Interview: Manfred Eibeck, Chief Executive, Russian Machines

Russian Machines is a major Russian diversified holding company within the automotive OEM and component industry through GAZ Group, Russia’s largest automotive holding. GAZ Group is by far the largest company under Russian Machines, accounting for approximately 80% of its revenue.

Manfred Eibeck has been Chief Executive of Russian Machines since October 2012, after serving as  Executive Vice President of Magna Europe and President of Magna Russia. Automotive World spoke to Eibeck at the Russian Machines head office in Moscow to discuss the issues facing the Russian automotive industry today and GAZ Group’s growth strategy moving forward.

How did the financial crisis affect GAZ Group in Russia?

For GAZ, in the 2008 and 2009 crisis years it was extremely difficult.

At the time it was not a pull operation, it was a push operation.

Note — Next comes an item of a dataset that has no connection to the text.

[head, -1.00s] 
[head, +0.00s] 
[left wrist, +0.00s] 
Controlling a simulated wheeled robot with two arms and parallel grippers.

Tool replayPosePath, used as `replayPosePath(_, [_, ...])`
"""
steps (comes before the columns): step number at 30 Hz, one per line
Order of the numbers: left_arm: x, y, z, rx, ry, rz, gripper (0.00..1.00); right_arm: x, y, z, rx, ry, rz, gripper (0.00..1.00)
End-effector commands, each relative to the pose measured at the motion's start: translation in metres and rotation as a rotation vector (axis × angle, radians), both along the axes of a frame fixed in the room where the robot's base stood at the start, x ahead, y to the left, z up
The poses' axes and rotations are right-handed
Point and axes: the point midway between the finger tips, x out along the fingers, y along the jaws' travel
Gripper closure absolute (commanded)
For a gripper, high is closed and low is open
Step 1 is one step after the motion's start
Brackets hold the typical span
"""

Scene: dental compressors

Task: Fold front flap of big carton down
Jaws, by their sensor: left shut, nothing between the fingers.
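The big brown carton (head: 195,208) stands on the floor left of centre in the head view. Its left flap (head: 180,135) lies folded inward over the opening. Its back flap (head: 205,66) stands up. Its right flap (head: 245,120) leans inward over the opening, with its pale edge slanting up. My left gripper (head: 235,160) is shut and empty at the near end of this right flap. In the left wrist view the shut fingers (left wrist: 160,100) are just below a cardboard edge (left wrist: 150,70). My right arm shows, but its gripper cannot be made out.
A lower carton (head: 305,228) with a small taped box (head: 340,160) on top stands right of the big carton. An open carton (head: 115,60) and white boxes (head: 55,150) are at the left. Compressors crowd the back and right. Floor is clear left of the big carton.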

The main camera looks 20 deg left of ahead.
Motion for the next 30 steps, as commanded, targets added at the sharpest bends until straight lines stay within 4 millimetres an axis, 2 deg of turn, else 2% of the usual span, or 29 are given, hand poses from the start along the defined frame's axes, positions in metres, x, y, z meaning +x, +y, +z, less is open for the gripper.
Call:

We produced and put cars out in the market, but no one bought them and working capital management was not adequate for requirements. That had to be changed first, and the company had to be turned around. If you look at what has happened in the last five years, we have invested the equivalent of roughly $1bn.

Does the Russian automotive market have potential to reach – and exceed – German vehicle production levels, as it was once expected?

There are several studies that expect we are falling down to 1.9 million cars this year after nearly 2.5 million last year. At the end of June, AEB will make a new full year forecast, so let’s see what they will say, but from our point of view, we have a forecast, and we look at our production volume – because we export some of our products – so Russian production will probably be at least 10% lower than what we had last year.

It always depends on what stock you have from last year, and at the end of last year it was difficult for everyone. Some OEMs pushed the vehicles out, but we stopped selling for some time in December because we did not want the market to gamble with our cars.

How significant were jobs cuts during the crisis, and are you back to where you were before?

At Russian Machines we have 57,000 employees. We had a headcount reduction last year – which was very significant – to adjust to the downsizing we are going through now. We have a lot of clerical work in the background and these types of jobs we are cutting.

However, we created 5,000 new jobs through contract manufacturing, and what we are doing is concentrating on the direct workforce, on training, on education, and on the development of people. For the contract manufacturing business and for the new projects we are running, we need to have people who are ready to learn and who are ready to change. It was always a manufacturing country, and if we continue to do this, it can stabilise easily.

How integral is contract manufacturing to your business?

We contract manufacture three models for Volkswagen, and I believe we are the largest programme Volkswagen has ever made with a contract manufacturer. However, this is not the end because our partners are satisfied with what we are doing, and others can be satisfied as well.

Before you go and invest in a new plant now, especially now in Russia, you need to think twice. In our case, you can use our existing capacities, and can localise or start producing without investing €600m into a new plant.

Contract manufacturing is only producing something that is duplicated; we localise something which is already available somewhere else. The Mercedes Sprinter is in its third life. It was born in Germany, then had to go to Argentina, and is now manufactured by us in Russia. We do everything from scratch, we weld everything, we assemble everything and we paint everything.

What is important overall for us is that we have the trust of these companies and they believe in our capabilities. They are choosing to work with us, and together we are creating a plan for the Russian business.

With GAZ’s automotive components business, you are effectively your own Tier 1 supplier. Would it make sense to then expand your capabilities and make more components for yourself?

You need to understand what you want, what you define as your core business, and what you should make or buy. We decided part of our core component business is casting and stamping, for example.

With exhausts, we made a joint venture (JV) with Bosal. This was not a core business, but we needed to find a solution for exhaust supply. We make steel wheels, and we believe that there’s probably potential for another JV here. We have the facilities and we have the business, and there is a need for steel wheels. So, why not use this, together with the international company, to make a steel wheel business?

Of your 57,000 employees, only 11 are from outside of Russia. What does that say for the education system and the pull through of Russian people into the automotive industry?

We are very attractive for Russian talent as we are a Russian company. In a Russian company, a Russian national can go to the top. There should be always a Russian replacement for an international person, that’s how we are also planning it, and that makes us attractive.